**ENTRIES SUPPLIED**.
************

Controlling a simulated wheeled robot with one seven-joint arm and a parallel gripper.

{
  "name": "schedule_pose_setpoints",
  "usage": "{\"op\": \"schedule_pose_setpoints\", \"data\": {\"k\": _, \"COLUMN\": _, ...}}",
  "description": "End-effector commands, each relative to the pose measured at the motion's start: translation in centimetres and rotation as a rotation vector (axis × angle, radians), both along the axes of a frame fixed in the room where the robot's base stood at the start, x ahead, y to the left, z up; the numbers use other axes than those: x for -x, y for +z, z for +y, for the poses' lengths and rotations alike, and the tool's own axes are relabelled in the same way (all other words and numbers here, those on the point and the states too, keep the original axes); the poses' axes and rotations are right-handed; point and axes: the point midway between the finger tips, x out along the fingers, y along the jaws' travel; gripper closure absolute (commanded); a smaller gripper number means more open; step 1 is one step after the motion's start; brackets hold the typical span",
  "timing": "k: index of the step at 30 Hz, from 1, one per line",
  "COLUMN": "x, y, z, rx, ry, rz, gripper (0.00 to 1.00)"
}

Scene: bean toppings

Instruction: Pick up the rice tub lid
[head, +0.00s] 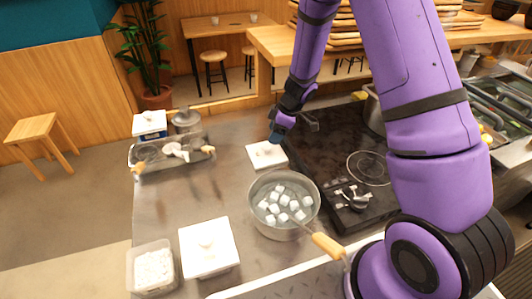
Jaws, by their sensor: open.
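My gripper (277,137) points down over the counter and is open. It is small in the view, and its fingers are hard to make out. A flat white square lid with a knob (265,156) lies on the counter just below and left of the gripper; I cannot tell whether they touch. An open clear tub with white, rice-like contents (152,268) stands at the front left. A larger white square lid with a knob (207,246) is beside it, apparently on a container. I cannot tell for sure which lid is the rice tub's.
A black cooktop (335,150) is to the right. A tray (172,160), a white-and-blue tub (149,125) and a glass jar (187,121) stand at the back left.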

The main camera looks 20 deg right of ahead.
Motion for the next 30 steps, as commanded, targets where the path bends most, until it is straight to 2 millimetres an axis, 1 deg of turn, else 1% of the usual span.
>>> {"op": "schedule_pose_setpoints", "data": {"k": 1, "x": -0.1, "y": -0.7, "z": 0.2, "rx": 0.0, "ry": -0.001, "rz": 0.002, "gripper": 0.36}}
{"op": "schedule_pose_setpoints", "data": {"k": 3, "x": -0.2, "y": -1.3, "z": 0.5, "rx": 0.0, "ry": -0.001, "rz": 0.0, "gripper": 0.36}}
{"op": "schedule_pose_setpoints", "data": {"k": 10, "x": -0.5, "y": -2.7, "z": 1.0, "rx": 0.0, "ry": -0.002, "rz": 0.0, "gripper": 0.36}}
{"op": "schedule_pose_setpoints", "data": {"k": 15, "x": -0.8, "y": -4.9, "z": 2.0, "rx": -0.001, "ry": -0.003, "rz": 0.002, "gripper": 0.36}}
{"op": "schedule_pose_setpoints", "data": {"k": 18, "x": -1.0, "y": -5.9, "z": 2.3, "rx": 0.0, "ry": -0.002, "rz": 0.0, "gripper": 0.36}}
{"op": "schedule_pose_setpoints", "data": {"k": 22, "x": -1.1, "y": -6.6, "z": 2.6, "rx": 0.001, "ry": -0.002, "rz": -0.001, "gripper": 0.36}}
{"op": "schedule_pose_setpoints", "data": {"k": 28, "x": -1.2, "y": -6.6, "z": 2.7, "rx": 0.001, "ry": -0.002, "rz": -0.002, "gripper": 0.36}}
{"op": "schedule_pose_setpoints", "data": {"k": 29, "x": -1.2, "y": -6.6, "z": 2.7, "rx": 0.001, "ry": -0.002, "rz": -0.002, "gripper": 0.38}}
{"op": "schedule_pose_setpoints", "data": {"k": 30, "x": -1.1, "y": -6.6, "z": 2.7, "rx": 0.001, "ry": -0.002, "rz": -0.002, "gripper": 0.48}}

************

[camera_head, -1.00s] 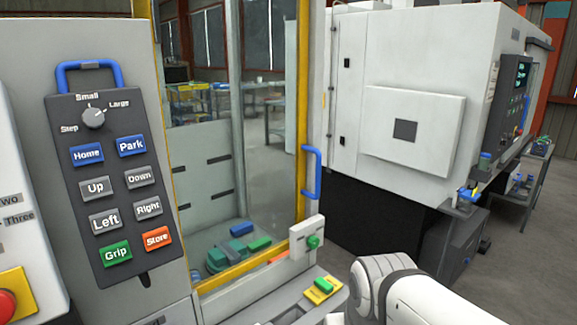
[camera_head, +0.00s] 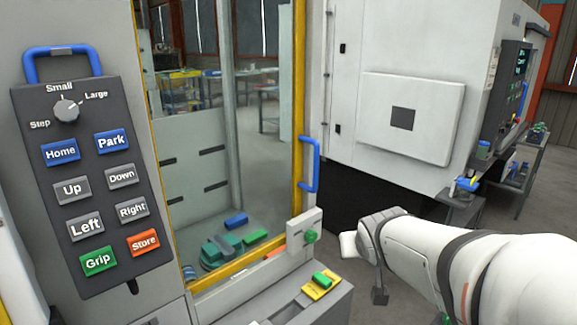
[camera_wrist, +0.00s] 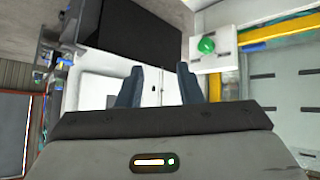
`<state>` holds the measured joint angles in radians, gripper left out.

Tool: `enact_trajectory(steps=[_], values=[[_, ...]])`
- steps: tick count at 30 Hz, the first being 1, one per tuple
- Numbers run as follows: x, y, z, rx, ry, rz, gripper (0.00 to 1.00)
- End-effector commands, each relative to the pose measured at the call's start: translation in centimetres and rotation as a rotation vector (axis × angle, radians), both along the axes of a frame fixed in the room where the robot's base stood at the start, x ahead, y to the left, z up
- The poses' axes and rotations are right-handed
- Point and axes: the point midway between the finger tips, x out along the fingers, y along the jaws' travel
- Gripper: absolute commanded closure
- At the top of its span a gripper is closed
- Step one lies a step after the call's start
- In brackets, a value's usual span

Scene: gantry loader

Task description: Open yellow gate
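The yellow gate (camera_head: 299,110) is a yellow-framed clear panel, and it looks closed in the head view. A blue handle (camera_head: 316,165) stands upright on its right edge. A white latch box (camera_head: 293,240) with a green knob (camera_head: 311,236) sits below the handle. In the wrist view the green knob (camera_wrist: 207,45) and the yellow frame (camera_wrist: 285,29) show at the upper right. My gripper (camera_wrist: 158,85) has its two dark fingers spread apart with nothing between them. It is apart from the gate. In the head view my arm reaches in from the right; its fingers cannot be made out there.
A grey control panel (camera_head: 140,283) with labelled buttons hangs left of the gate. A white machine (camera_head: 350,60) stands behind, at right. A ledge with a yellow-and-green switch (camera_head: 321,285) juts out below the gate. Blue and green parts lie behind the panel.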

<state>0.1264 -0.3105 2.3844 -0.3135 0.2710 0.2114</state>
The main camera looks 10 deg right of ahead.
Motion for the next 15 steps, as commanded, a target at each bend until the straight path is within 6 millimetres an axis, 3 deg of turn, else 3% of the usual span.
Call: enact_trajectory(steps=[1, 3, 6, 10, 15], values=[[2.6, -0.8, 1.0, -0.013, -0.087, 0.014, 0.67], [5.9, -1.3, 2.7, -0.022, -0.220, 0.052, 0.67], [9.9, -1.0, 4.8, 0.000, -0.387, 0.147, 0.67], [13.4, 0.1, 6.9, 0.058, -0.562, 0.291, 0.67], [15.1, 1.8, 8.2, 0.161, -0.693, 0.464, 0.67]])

************

Give again only the lines from the one bearing "Controlling a simulated" through the one bearing "Instruction: Pick up the rice tub lid", exactly as they stand.

**ANSWER FOR THIS EXERCISE**.
Controlling a simulated wheeled robot with one seven-joint arm and a parallel gripper.

{
  "name": "schedule_pose_setpoints",
  "usage": "{\"op\": \"schedule_pose_setpoints\", \"data\": {\"k\": _, \"COLUMN\": _, ...}}",
  "description": "End-effector commands, each relative to the pose measured at the motion's start: translation in centimetres and rotation as a rotation vector (axis × angle, radians), both along the axes of a frame fixed in the room where the robot's base stood at the start, x ahead, y to the left, z up; the numbers use other axes than those: x for -x, y for +z, z for +y, for the poses' lengths and rotations alike, and the tool's own axes are relabelled in the same way (all other words and numbers here, those on the point and the states too, keep the original axes); the poses' axes and rotations are right-handed; point and axes: the point midway between the finger tips, x out along the fingers, y along the jaws' travel; gripper closure absolute (commanded); a smaller gripper number means more open; step 1 is one step after the motion's start; brackets hold the typical span",
  "timing": "k: index of the step at 30 Hz, from 1, one per line",
  "COLUMN": "x, y, z, rx, ry, rz, gripper (0.00 to 1.00)"
}

Scene: bean toppings

Instruction: Pick up the rice tub lid

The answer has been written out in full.